• [Short exercise]:
Write only the number of lines holding the string "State".

• [Supplied information]:
┄┄┄┄┄┄┄┄┄┄┄┄┄┄┄┄┄┄┄┄
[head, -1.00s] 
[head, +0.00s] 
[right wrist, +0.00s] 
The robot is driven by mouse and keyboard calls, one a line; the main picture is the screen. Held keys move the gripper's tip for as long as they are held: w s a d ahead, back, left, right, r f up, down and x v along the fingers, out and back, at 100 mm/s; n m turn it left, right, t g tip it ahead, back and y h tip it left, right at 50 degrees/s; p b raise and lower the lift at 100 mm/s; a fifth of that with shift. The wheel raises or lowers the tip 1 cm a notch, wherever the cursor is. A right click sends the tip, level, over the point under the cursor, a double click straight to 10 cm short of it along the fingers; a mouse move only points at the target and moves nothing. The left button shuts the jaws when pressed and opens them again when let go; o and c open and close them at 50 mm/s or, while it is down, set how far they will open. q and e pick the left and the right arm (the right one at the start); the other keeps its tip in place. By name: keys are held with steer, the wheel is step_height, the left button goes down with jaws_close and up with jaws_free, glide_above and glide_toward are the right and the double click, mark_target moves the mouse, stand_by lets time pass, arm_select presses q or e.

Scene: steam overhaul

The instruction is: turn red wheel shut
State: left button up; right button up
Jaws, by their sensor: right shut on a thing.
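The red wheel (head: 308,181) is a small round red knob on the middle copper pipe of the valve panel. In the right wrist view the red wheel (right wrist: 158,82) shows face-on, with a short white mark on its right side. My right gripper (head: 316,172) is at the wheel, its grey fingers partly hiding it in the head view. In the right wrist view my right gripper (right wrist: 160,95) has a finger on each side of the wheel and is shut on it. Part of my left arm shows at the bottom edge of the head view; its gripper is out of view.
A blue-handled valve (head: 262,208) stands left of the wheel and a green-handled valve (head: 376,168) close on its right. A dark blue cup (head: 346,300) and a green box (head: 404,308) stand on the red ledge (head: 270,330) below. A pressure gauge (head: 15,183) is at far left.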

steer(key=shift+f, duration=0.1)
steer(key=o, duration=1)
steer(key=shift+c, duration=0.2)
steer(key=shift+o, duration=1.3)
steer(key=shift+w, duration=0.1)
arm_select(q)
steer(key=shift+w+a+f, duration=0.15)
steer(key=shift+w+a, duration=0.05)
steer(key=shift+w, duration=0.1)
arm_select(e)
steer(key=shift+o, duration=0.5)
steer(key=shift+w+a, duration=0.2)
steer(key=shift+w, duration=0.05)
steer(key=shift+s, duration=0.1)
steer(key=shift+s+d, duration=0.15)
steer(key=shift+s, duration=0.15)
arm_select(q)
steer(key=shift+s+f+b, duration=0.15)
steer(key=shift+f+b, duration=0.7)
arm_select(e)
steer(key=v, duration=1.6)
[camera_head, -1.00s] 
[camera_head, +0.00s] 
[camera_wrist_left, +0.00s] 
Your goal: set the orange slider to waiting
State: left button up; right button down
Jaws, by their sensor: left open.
┄┄┄┄┄┄┄┄┄┄┄┄┄┄┄┄┄┄┄┄
• [Answer to this task]:
2